In 1829 Peel’s Principles for the Metropolitan Police set out clearly the power of the police to fulfil their functions and duties is dependent on public approval of their existence, actions and behaviour, and on their ability to secure and maintain public respect.
There is no doubt that with Black communities Peel’s test has been for a long period under stress. From Scarman, MacPherson and, more recently, the death of Dalian Atkinson and the murders of Nicole Smallman and Bibaa Henry – there have been examples where policing has not met the expectations Black communities should have in us. The Government’s Inclusive Britain Report identifies confidence in the police has fallen fastest and is lowest in Black communities. Powers of search and force are used at a higher rate on Black people. Too few Black people see a career in policing and in some crimes Black people experience a higher rate of victimisation.
This must be a priority for us. Policing cannot be effective in reducing crime and bringing people to justice unless it improves confidence amongst Black people.
Chief Constables recognise this and want to do better and so we set out this plan. This is not, as in the past, imposed upon us through public inquiries or government policies. It is our plan of action.
We recognise policing is not free from bias, racism and discrimination. This plan does not label policing as institutionally racist but it accepts the reality that many of the people whose confidence we want to build do regard us this way and we accept there are valid reasons why they hold this view. It is incumbent upon us through this work to demonstrate that policing is not.
Saying that bias, racism and discrimination still exist in policing is not the same as characterising policing or all its officers and staff as racist.
Clearly policing is not unique in having issues of bias, racism and discrimination – it is a society-wide problem – but given our powers and essential role in society the standard for policing must be higher.
This action plan is central to our crime-fighting mission. The British principle of ‘policing by consent’ is built on the collective trust of society. With that trust comes cooperation, dialogue and crucial sharing of information that is essential for us to tackle crime.
It is a plan that seeks to build a proactively anti-racist police service, which we define as tackling racial disparities proactively, accepting them as problems whatever their cause because of the impact they have on Black people. We want to become a service that has zero tolerance to racism. A service that must explain or reform where there are disparities in our service.
A police service where our staff consistently understand the history of policing in Black communities and ensure we consider community trauma as part of the decision making in policing so we act more effectively.
A police service that wants to hear the voice of every Black staff member in policing in an annual survey. A place where they will be consistently supported if they experience racism and where they will be fairly treated in the complaints and conduct system. Most of all where their talent will be supported.

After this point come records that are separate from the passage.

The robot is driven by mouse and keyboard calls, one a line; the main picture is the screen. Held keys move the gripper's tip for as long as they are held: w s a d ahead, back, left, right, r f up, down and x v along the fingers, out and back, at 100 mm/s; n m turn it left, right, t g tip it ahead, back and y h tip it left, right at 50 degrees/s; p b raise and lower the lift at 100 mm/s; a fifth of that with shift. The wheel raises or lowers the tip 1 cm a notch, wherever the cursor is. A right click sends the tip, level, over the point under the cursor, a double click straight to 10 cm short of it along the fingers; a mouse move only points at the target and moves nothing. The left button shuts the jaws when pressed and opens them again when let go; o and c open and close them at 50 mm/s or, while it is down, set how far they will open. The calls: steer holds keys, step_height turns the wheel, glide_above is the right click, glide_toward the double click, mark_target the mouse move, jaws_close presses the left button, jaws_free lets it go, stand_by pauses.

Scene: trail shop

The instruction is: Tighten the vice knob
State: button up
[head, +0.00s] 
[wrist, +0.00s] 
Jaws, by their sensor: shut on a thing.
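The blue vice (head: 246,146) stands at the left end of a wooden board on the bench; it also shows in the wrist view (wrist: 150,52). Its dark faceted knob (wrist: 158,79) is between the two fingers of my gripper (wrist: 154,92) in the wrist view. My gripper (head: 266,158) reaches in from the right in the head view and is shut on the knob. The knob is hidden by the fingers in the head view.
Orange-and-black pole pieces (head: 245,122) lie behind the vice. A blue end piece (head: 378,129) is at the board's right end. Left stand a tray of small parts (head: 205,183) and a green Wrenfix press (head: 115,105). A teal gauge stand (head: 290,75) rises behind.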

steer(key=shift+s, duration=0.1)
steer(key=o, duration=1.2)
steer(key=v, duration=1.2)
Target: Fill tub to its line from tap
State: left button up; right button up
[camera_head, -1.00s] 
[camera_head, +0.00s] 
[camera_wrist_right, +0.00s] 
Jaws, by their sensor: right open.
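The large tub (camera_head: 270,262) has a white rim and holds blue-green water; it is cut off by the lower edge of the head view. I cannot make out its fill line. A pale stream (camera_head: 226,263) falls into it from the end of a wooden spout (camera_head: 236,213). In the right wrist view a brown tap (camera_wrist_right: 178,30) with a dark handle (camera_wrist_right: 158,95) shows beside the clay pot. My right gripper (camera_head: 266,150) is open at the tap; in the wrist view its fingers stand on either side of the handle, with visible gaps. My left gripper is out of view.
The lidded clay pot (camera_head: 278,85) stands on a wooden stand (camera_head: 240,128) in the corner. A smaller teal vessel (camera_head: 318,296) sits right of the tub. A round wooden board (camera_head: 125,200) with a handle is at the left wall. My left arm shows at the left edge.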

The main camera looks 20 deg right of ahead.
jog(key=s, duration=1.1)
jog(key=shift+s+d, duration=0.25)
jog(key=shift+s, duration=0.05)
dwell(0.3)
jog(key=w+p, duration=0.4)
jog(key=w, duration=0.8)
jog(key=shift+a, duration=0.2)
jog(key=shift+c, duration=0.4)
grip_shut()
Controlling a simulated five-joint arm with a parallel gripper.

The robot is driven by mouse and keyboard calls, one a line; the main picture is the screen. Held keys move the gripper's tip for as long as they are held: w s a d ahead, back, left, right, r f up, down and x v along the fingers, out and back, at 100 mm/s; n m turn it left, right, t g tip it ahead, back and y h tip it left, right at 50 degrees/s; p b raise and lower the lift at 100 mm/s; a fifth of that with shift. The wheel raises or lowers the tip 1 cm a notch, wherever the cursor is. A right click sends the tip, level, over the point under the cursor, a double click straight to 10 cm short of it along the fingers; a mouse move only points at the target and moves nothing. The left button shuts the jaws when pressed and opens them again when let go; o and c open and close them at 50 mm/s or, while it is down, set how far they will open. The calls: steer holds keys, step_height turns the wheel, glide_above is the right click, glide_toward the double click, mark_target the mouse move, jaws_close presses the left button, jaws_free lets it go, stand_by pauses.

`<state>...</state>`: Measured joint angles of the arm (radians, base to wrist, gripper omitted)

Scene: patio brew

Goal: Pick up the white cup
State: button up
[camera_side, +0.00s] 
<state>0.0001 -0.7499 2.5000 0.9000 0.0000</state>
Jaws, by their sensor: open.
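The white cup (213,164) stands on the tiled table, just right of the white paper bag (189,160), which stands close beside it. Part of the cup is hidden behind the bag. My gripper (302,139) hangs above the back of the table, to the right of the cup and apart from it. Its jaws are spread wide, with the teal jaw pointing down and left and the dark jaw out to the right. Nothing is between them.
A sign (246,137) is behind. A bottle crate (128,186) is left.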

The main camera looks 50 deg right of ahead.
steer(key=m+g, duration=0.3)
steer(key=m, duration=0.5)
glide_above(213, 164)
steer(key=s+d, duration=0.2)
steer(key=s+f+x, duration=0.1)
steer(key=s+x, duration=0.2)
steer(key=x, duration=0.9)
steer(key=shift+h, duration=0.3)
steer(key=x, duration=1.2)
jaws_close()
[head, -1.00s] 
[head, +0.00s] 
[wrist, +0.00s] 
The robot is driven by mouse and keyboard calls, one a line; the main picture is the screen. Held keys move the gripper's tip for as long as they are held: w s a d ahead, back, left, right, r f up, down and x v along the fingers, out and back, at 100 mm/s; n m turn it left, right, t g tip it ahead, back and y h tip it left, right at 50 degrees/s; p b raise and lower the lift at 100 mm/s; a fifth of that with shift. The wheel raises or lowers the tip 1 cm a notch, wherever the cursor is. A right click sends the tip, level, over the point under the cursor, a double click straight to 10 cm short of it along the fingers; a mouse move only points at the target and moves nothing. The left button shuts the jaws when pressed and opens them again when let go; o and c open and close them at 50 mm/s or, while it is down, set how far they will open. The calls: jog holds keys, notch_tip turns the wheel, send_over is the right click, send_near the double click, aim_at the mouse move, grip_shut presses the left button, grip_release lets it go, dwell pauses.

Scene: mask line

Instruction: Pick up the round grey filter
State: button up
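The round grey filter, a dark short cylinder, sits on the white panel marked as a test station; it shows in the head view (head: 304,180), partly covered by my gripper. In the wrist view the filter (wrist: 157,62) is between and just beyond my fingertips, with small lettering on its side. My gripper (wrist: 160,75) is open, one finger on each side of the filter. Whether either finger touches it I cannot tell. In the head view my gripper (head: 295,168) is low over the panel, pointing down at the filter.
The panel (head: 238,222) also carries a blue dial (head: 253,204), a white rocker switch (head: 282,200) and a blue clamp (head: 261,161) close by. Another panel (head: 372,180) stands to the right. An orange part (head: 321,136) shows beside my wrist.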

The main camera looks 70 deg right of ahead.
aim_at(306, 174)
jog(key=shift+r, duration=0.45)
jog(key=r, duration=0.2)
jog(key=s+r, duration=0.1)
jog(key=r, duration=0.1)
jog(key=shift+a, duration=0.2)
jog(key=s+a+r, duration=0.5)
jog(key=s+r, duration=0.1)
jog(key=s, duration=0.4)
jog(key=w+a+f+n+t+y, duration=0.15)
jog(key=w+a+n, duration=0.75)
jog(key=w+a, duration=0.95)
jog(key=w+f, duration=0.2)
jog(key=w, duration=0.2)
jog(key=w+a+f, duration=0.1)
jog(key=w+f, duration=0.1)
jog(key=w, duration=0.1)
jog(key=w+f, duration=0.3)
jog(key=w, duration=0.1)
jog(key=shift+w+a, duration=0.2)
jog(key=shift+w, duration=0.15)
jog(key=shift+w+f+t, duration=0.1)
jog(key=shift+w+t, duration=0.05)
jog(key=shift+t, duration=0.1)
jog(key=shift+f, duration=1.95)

We want to ensure the work during the Uplift programme to increase diversity will become a standard for policing so that we will consistently address bias in recruitment processes.
We want enhanced oversight and scrutiny on police powers by the service and the public maximising better decision-making tools and body worn video.
Ensuring that the data we use to make judgements on disparity is consistently collected and published frequently so police leaders can be held to account.
This work supports the Inclusive Britain Report issued by the government and the recently issued report by the Independent Office for Police Conduct into the racist behaviours of officers.
The plan will now be subject to further independent scrutiny with the public, police officers and staff and experts invited to share their views before it is finalised in December 2022.
The Independent Scrutiny and Oversight Board, chaired by Barrister Abimbola Johnson, has a critical role in scrutinising the plan and its delivery.
A survey launching today will enable the public, organisations and individuals with expertise and interest in the plan and police officers and staff to share their views on the plan.
I know right from the start this plan faces challenges. Some people will feel our words and action do not go far enough and this has been too slow. Others will criticise this as woke or politically correct policing. If you come to this plan with pre-set beliefs then you will find something to criticise about it. This is a difficult space for policing to go but we have to, for our communities and our own staff.
I think this plan is about good policing. It is about building confidence in Black communities so the police are trusted to do our core role of reducing crime and bringing offenders to justice.
This work will help officers by ensuring those who do not meet the standards we need in policing are challenged. That good officers have a better understanding and insight into the reasons for distrust and know how to build it.
That policing becomes a career of choice for many more Black people because of the advocacy of those Black staff in our service.
The commitments in this plan are sincere but they are words and it is now time for action.